The Giants are 0-5 for the first time since 1987, but they're still led by the NFL's only head coach and quarterback who have won two Super Bowls in the last seven seasons.

So as long as Tom Coughlin and Eli Manning are on hand Thursday night at Soldier Field, the Bears aren't going to take the Giants lightly regardless of where they are in the standings.


The Bears will face Eli Manning and the Giants without defensive tackles Nate Collins and Henry Melton, both of whom suffered torn ACLs.
"Records don't mean anything; they just don't," said coach Marc Trestman. "When I look at the Giants I see players who have been to the top. I see a quarterback who's going to the Hall of Fame, and he's not going away. He's going to be there for 60 minutes. He's proven that.

"And Tom Coughlin, I've got a tremendous amount of respect for him. I think he's one of the real top coaches in this league. He's always been able to get his teams ready and at moments like this, the fork in the road, he's had his teams ready to play. So we have to be at our best."

The Giants have struggled mightily this season. They've lost to the Cowboys 36-31, Broncos 41-23, Panthers 38-0, Chiefs 31-7 and Eagles 36-21. Their minus-100 point-difference is second-worst in the NFL behind the Jaguars (minus-112) and they've become the first team to allow at least 31 points in each of their first five games since the 1954 Chicago Cardinals.

The Giants have committed an NFL-high 20 turnovers in five games, just one shy of their total from all of last season. Manning has thrown a league-high 12 interceptions, including three in the fourth quarter of Sunday's loss to the Eagles. He had 15 picks all of last year.
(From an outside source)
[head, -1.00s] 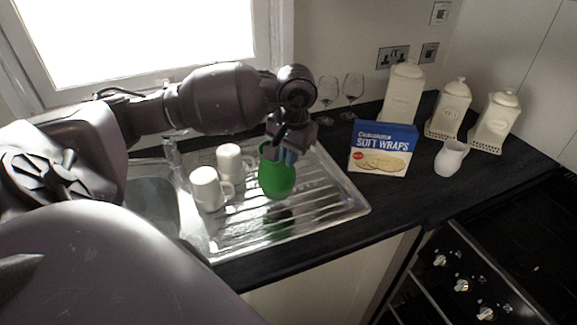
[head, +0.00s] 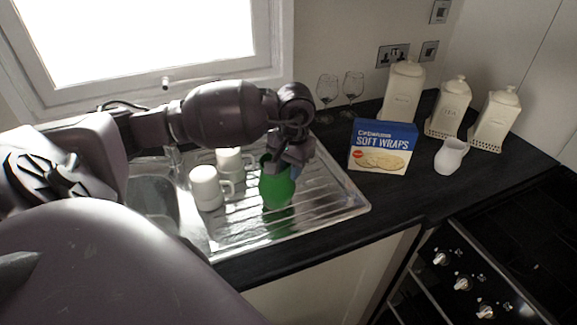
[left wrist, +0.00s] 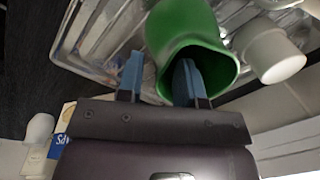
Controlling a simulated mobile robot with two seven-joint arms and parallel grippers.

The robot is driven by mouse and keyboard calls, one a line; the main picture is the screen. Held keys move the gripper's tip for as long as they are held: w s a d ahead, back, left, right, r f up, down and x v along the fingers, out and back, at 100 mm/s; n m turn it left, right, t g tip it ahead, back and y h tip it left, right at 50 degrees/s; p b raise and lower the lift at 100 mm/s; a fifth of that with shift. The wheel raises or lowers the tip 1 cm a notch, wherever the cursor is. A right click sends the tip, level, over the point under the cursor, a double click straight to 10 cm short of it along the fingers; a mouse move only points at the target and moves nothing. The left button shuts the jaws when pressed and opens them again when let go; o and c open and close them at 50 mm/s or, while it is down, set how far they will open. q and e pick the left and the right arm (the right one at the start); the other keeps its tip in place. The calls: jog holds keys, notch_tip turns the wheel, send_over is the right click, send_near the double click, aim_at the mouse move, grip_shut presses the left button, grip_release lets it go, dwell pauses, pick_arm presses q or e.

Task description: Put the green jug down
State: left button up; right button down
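The green jug (head: 277,190) stands on the ribbed metal draining board (head: 325,208), upright as far as I can tell. My left gripper (head: 283,160) is at its top. In the left wrist view the jug (left wrist: 190,38) shows its open mouth towards the camera. The blue fingers of the left gripper (left wrist: 160,80) are spread apart there, one inside the mouth and one outside the wall. Gaps show between the fingers and the wall. My right gripper is not in view.
Two white mugs (head: 206,188) (head: 230,160) stand close left of the jug, beside the sink bowl. A soft wraps box (head: 383,147), a white pitcher (head: 451,156), canisters and two wine glasses stand on the dark worktop.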

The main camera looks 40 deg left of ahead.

Manning will face a Bears defense that hasn't exactly played lights out either. The unit allowed points on 13 of 24 possessions in back-to-back losses to the Lions and Saints. And the Bears have permitted at least 21 points in each of their first five games for the first time since 1997.

Defensive coordinator Mel Tucker isn't taking anything for granted against Manning and a Giants offense that features a dangerous tandem of starting receivers. Victor Cruz has caught 31 passes for 473 yards and four touchdowns, while Hakeem Nicks has 21 receptions for 372 yards.

"When you look at their personnel, they've got playmakers all over the field," Tucker said. "They've got a future Hall of Fame quarterback that's [won] a couple of Super Bowls. Every week in the NFL it's a different challenge and these guys are no different. They have firepower."

The Bears are determined to generate a consistent pass rush against Manning despite numerous injuries that have decimated their defensive tackle position. Henry Melton and Nate Collins have suffered torn ACLs in the last three weeks, while Stephen Paea will be a game-time decision Thursday night after missing Sunday's loss to the Saints with a toe injury.

Corey Wootton is expected to move inside from end to the three technique for the second straight game, while Landon Cohen and perhaps even undrafted rookie Zach Minter will rotate in at tackle.

"We have to eliminate the big play," Tucker said. "These guys take more shots down the field than almost anybody in the NFL. They're in the top of the league in air yards (10th) and shows down the field, so that's big. [Manning] is a fierce competitor. There's not a whole heck of a lot you can throw at him that he hasn't seen. He's got good firepower around him; backs, receivers and tight ends that are a dangerous group.

"We're going to have to play as a team; work hard to fit the run. In the pass game, keep everything in front, not give up the big play. When we get a chance to get off the field on third down, we've got to do that so we don't expose ourselves to more plays. We have to be more opportunistic on defense. Our job is to get stops and take the ball away and score for our offense."